Raiders QB Derek Carr finished 2016 with the 2nd highest passer rating on deep passes in the AFC.
Can he improve that in 2017? pic.twitter.com/xUClvHYzaQ
— Pro Football Focus (@PFF) June 18, 2017
Being second in any category to Tom Brady is not bad indeed. So the culture shock of a Jon Gruden offense surely must of had an effect on Carr.
Contenders or Pretenders?
If it feels like I am consistently making reference to the 2016 Raiders season, it’s because I am. When Carr brought the Raiders into relevancy for the first time in over a decade, he wasn’t able to lead them into the playoffs due to a broken leg suffered in week 15 at the hands of the Indianapolis Colts. Connor Cook wasn’t able to have the same success as Carr, and the Raiders lost their first and only playoff game. 2017 Derek Carr wasn’t as nearly good as 2016, and the Raiders finished 6-10, fired Jack Del Rio, and brought in Jon Gruden.
But the thing is, the roster that started losing all but one of their games this season had most of the stars from the original 2016 cast still intact. They still had Carr under center and Amari Cooper catching passes. They even upgraded at tight end, bringing in Jared Cook. But still, Jon Gruden didn’t view this team as a contender, and as a result he started shipping players out, replacing them with veterans, and a lot of guys on the wrong side of 30 years old. In fact, with an average age of 27.4 years, the Raiders have the oldest team in the NFL. Not necessarily a stat you want to lead in.
Now the conversation shifts to what’s next. With Mack and Cooper gone, rumors have swirled that Carr may be the next to go. Gruden has come out and said that Carr will not be traded. But the fact remains that the Raiders are a rebuilding team and Carr is just three years into a five-year, $125 million dollar contract he signed, again, after his great 2016 season.
I don’t see why the Raiders would want to get rid of Carr. With the volatility and uncertainty that comes with drafting a quarterback out of college, if I were the Raiders, I would much rather have the safe bet in Carr. Plus, Carr has unfinished business to do with the Raiders. It was his play that got them into the playoffs, but he had to watch as someone else quarterbacked the team. He has to be itching at another shot at post-season redemption.
In week 6 against the Seahawks, Carr was hit hard and driven to the ground, which injured his arm. When he was on the ground, it appeared that he was crying.
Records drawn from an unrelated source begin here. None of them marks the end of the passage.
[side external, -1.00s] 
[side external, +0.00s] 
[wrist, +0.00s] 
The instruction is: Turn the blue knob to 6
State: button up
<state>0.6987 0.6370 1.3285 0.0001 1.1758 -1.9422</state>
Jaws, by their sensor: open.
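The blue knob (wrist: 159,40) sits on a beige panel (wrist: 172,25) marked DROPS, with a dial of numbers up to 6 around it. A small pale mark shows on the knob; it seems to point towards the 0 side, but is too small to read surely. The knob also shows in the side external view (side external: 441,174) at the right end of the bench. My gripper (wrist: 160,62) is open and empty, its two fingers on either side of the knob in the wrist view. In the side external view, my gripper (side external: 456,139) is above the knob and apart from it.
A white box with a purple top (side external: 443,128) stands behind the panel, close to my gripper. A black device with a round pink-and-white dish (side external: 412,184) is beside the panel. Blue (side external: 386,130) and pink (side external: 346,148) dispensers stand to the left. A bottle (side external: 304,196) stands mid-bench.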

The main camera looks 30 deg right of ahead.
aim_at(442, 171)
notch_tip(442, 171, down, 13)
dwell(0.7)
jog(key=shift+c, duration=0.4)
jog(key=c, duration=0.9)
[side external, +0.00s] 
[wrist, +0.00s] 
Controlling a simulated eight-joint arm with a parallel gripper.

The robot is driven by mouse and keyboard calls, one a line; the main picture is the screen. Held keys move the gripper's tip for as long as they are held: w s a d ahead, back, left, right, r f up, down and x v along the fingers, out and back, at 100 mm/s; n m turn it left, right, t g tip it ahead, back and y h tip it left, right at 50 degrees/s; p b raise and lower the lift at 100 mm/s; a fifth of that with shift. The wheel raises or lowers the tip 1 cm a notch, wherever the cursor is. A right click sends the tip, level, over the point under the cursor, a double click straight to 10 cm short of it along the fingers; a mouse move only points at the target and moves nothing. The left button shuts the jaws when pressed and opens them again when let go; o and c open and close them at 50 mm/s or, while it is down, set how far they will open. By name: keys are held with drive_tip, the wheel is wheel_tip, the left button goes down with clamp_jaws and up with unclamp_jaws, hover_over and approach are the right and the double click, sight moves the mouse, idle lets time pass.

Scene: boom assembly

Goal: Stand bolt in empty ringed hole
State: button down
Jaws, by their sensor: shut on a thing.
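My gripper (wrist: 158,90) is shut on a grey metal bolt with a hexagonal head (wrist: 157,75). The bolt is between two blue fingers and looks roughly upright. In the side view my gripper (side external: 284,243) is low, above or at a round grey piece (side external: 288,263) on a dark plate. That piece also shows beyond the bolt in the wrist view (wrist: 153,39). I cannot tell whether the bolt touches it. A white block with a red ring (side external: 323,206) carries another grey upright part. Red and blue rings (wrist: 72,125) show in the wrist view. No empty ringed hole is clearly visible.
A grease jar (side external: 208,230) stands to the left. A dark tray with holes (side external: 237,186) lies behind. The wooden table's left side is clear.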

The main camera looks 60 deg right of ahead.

You can be the judge on whether you think he was crying. If he wasn’t crying, then I’m not sure what else he could be doing there. But let’s say for argument’s sake he was crying, so what? Does crying make him any less of a quarterback? There is no questioning the man’s toughness. His brother even took to Twitter to lead an impassioned defense.
Hit 16 times in that game
Broken Pinky Finger (Throwing Hand)
Sprained Thumb (Throwing Hand)
Knee Sprain MCL Grade 2
High Ankle Sprain Grade 3
Concussion Grade 1
Chest / Ribs Bruised
3 Broken Bones in his Back
Broken Fibula Bone in Leg
2 Missed Games (because they made him)
— Darren Carr (@DCarr75) October 23, 2018
When asked about crying, this is what Carr himself had to say:
“I’ve broke my back, I’ve broke my ankle, I didn’t cry then, so I guess the shoulder was really tough for me… It’s funny, man, my trainer actually sent me some pictures of me working out making the same face. So, I guess I cry when I train too.”
But it doesn’t stop there. Carr took to Twitter and again pled his case that he wasn’t crying.
Don’t even waste your time with this big bro. On the ground I yelled get me up get me. Then I got to the sideline and yelled again. Not one tear. Not one time. There is the Truth. People will click on it because it sounds crazy. But stop playing with me.
— Derek Carr (@derekcarrqb) October 23, 2018
This is a lot of effort on Carr’s part to change the narrative that he was in fact NOT crying. The Raiders and Carr are expending a ton of energy on this crying scandal. One has to wonder if they could be focusing on, oh I don’t know, ways to improve a team that is 1-6. It’s silly for this to be their main focus.
There are reports coming out saying that the Raiders’ locker room is “fractured” over this crying thing. The report from The Athletic says that Carr will have a hard time leading his teammates and having their respect after he cried. I don’t believe that for a second. If Carr is indeed “losing the locker room,” it has to be because of his poor play. Having more picks than touchdowns will tend to that effect.
Moving forward will be interesting for the Raiders. They certainly aren’t competing this year, which means they will have to be smart in using their three first-round picks in 2019. They will have to restock a barren defense, as well as give Carr more weapons to throw to. But all the trade talk and uncertainty surrounding Carr’s future surely has had an effect on his mentally. This is the most scrutiny he has been under since he entered the league in 2014. So far, he’s done his best to fend everything off, but he is going to be fighting an uphill battle. I’ve been a big Derek Carr fan since he entered the league and I think he can once again return to dominance. It remains to be seen how the Gruden rebuild will work out. Until then, we can only hope for the best.